For Ashland, The Only Way May Be Up

There was a time when investors viewed a restructuring as a big advantage. No longer, to judge from the slumping stock price of Ashland (ASH), a major independent oil refiner and specialty chemical producer. Ashland has spent the past few years restructuring its operations. So far, however, that hasn't cut the mustard with investors. In spite of the rising price of crude, Ashland shares have slid to 32, down from as high as 44 a year ago.

"The stock is a bargain: It doesn't reflect the company's efforts to enhance shareholder value," says Starr Securities' Richard Cohen, a highly regarded oil analyst. He figures the stock is worth 45, based on Ashland's estimated cash flow for the year ending Sept. 30, 2000, of $8.32 a share, and a ratio of five to six times cash flow. Ashland is also trading at less than three times earnings before interest, taxes, depreciation, and amortization (EBITDA), which he estimates at $12 a share for fiscal 2000.

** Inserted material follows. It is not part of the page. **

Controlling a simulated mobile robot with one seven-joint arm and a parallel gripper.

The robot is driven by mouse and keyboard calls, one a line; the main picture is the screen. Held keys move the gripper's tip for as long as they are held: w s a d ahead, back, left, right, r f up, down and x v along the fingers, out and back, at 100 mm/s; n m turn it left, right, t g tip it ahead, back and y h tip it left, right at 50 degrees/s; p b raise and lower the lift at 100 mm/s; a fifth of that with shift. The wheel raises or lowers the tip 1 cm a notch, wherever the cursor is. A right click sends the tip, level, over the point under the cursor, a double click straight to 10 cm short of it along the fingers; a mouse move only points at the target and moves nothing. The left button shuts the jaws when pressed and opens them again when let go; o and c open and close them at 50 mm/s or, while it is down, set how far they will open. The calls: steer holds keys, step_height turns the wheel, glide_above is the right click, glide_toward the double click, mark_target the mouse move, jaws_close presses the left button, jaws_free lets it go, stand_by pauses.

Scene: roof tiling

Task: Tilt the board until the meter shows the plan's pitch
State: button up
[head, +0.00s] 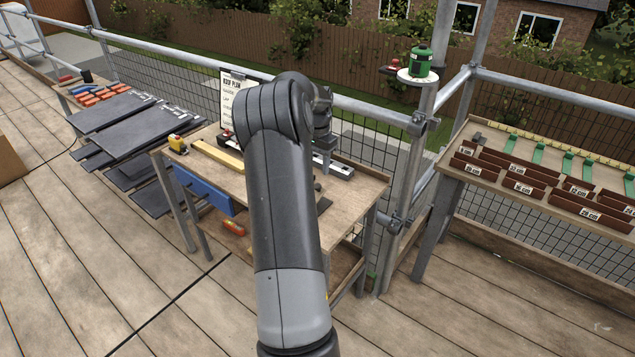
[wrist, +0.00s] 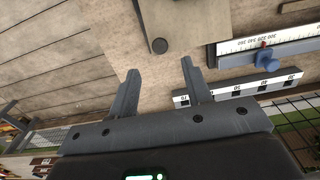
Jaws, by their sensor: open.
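My gripper (wrist: 160,70) shows in the wrist view with its two fingers apart and nothing between them. Just beyond the fingertips, a dark round disc (wrist: 159,46) sits at the edge of a flat beige panel (wrist: 140,18), perhaps the board. I cannot tell its tilt. In the head view my arm hides the gripper and the middle of the workbench (head: 260,186). The roof plan sheet (head: 229,107) stands at the bench's back edge; its pitch figure is too small to read. I cannot make out a pitch meter reading.
A numbered scale (wrist: 240,46) with a blue knob (wrist: 266,57) and a black-and-white bar (wrist: 245,87) lie beside the gripper. A yellow tool (head: 177,144) sits at the bench's left.

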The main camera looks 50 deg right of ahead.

For Ashland, the Only Way May Be Up

If the stock continues to weaken, Ashland is in danger of becoming a target of some of the oil majors, says Cohen. And in order to enhance shareholder value, the company may decide to exit its refining and marketing joint venture with Marathon Oil. Ashland owns 38% of Marathon Ashland Petroleum, the fourth-largest refiner in the U.S. Marathon has the right to buy Ashland's stake after Dec. 31, 2004.

"Ashland may try to accelerate its exit from the venture," says Cohen. One other way to exit is by selling the 38% stake in a public offering, says the analyst. He figures Ashland will post operating earnings of $3.60 a share in fiscal 2000.